Challenge:
Exactly the lines from the start of the data through the line containing "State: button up" should be output, with both ends kept and nothing added.

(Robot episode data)
------------------------------------------------------------

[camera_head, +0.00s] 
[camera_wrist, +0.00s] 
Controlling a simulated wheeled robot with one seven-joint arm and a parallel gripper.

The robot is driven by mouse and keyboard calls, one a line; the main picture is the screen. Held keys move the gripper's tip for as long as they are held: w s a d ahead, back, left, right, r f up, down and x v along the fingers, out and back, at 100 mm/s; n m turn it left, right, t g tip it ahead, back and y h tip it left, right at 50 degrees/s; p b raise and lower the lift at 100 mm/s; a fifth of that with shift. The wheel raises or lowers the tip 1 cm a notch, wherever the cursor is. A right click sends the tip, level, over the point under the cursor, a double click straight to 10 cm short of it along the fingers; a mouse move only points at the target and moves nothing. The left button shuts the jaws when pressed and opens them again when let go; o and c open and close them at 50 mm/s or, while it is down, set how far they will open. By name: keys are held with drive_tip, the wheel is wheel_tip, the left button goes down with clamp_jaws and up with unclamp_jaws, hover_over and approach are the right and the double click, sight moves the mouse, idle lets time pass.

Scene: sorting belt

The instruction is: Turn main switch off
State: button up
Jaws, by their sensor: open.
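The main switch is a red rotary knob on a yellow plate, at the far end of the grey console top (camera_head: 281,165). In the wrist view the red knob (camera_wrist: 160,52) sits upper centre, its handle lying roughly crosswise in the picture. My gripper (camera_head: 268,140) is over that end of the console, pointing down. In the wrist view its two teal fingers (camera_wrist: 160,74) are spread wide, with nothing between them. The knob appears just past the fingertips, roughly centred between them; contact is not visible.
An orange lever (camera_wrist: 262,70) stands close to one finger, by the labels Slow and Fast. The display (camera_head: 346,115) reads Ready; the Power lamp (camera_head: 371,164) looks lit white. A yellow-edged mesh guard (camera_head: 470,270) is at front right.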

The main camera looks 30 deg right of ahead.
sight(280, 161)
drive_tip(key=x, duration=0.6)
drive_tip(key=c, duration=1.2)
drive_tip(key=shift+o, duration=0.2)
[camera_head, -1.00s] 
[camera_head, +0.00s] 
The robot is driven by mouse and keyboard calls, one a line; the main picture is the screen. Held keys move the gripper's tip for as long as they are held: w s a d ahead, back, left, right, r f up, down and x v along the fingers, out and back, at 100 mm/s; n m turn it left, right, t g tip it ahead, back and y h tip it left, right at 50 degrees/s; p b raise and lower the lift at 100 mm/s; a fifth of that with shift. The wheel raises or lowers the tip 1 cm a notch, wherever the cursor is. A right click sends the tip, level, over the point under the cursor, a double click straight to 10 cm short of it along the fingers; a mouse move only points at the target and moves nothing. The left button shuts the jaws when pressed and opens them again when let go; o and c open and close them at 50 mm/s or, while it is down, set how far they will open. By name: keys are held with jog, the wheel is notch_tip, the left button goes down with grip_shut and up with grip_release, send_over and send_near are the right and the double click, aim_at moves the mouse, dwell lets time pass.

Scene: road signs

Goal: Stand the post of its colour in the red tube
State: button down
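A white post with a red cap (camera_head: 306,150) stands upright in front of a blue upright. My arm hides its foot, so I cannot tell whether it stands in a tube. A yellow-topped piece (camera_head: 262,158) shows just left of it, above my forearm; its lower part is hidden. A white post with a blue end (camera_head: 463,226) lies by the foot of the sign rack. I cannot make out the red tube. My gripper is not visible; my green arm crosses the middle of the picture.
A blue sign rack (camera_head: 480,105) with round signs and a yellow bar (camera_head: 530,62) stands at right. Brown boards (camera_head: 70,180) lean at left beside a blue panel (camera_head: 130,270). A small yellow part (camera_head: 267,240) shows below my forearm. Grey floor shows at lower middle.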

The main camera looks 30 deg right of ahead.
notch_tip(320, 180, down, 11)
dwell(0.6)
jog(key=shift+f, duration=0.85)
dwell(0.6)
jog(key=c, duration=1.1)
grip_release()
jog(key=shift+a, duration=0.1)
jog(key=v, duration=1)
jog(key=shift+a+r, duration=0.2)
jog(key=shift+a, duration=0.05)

------------------------------------------------------------

Solution:
[camera_head, +0.00s] 
[camera_wrist, +0.00s] 
Controlling a simulated wheeled robot with one seven-joint arm and a parallel gripper.

The robot is driven by mouse and keyboard calls, one a line; the main picture is the screen. Held keys move the gripper's tip for as long as they are held: w s a d ahead, back, left, right, r f up, down and x v along the fingers, out and back, at 100 mm/s; n m turn it left, right, t g tip it ahead, back and y h tip it left, right at 50 degrees/s; p b raise and lower the lift at 100 mm/s; a fifth of that with shift. The wheel raises or lowers the tip 1 cm a notch, wherever the cursor is. A right click sends the tip, level, over the point under the cursor, a double click straight to 10 cm short of it along the fingers; a mouse move only points at the target and moves nothing. The left button shuts the jaws when pressed and opens them again when let go; o and c open and close them at 50 mm/s or, while it is down, set how far they will open. By name: keys are held with drive_tip, the wheel is wheel_tip, the left button goes down with clamp_jaws and up with unclamp_jaws, hover_over and approach are the right and the double click, sight moves the mouse, idle lets time pass.

Scene: sorting belt

The instruction is: Turn main switch off
State: button up

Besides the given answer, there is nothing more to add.